§ SUPPLIED MATERIAL

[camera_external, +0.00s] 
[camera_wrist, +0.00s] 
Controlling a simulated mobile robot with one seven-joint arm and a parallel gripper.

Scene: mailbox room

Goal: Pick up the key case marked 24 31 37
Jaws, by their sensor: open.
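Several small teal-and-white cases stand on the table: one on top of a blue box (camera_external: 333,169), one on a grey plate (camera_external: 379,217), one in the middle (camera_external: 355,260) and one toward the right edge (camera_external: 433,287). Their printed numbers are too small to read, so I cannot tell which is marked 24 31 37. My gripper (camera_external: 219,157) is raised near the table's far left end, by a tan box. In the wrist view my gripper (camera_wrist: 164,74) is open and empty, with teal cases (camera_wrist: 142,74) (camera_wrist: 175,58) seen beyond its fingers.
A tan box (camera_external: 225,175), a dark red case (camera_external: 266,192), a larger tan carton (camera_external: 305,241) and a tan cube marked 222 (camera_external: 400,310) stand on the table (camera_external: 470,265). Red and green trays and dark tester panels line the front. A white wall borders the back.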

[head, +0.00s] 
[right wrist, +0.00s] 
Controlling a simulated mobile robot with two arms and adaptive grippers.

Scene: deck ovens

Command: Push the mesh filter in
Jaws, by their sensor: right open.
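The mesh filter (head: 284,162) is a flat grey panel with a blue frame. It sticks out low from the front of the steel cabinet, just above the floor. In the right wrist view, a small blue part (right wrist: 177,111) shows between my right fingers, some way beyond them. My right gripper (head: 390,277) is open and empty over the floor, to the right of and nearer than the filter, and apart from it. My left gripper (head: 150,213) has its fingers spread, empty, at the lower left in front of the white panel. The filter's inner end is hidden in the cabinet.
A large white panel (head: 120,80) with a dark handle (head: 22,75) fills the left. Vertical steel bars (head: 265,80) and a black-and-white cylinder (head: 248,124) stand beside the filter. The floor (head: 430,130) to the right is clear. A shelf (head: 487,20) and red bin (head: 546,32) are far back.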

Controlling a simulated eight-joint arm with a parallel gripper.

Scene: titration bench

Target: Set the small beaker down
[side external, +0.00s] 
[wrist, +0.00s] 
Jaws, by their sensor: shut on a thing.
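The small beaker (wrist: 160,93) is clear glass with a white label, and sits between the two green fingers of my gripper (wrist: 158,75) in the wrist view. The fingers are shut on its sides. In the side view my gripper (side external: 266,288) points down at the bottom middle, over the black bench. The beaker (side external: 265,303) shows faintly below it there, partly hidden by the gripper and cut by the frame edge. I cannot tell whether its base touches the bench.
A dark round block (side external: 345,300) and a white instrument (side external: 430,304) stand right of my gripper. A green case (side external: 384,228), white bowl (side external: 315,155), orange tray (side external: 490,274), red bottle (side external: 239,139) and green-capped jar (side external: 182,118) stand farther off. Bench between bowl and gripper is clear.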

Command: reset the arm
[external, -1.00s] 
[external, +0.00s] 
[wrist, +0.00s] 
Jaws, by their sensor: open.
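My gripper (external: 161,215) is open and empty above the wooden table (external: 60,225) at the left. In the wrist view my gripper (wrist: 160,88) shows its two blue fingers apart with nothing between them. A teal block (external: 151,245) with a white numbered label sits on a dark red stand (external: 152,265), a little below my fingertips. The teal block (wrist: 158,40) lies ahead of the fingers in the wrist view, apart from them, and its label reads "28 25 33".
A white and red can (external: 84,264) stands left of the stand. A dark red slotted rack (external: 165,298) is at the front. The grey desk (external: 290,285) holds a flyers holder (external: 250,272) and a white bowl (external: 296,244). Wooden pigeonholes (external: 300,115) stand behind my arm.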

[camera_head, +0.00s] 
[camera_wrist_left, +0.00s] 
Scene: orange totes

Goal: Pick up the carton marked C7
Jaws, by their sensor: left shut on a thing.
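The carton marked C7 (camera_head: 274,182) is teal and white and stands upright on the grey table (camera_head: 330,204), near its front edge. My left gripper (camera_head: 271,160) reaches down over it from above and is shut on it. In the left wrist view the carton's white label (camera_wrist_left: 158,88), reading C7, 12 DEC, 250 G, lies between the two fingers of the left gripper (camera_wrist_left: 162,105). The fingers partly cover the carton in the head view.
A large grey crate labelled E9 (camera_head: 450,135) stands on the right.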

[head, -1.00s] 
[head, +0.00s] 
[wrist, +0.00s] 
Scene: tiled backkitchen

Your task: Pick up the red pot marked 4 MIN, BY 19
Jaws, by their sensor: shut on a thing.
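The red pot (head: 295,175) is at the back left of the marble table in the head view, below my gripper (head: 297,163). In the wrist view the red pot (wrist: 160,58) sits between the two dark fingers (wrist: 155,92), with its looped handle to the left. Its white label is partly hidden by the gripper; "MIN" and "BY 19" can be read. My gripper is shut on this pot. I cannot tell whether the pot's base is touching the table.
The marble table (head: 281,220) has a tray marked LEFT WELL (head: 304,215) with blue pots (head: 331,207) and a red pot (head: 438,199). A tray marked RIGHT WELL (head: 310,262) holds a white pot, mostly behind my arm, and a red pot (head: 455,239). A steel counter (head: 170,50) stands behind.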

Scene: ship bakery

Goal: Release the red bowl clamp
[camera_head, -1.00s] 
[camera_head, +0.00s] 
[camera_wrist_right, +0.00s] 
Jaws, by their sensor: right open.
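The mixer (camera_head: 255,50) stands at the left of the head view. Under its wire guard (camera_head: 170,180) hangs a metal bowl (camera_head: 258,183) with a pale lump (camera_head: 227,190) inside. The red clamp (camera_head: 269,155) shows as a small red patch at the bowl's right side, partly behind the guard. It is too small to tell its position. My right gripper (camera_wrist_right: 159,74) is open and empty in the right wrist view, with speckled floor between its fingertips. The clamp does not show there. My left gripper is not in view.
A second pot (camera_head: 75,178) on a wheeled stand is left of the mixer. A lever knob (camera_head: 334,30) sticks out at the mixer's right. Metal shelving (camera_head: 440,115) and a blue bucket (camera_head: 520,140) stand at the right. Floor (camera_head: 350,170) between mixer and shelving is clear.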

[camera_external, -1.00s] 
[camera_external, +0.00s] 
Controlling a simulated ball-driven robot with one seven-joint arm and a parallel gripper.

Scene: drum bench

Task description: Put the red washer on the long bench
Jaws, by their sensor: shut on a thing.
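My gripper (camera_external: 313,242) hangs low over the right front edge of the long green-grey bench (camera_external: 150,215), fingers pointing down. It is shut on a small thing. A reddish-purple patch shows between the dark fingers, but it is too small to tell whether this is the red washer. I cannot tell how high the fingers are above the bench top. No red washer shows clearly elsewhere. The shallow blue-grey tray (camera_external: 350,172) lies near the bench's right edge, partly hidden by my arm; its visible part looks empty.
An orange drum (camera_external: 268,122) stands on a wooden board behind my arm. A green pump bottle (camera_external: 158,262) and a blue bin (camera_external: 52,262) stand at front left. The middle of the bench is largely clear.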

§ WHAT THIS TASK INVOLVES
Copy each line of the records above that carries the word "robot".

§ FULL ANSWER
Controlling a simulated mobile robot with one seven-joint arm and a parallel gripper.
Controlling a simulated mobile robot with two arms and adaptive grippers.
Controlling a simulated ball-driven robot with one seven-joint arm and a parallel gripper.

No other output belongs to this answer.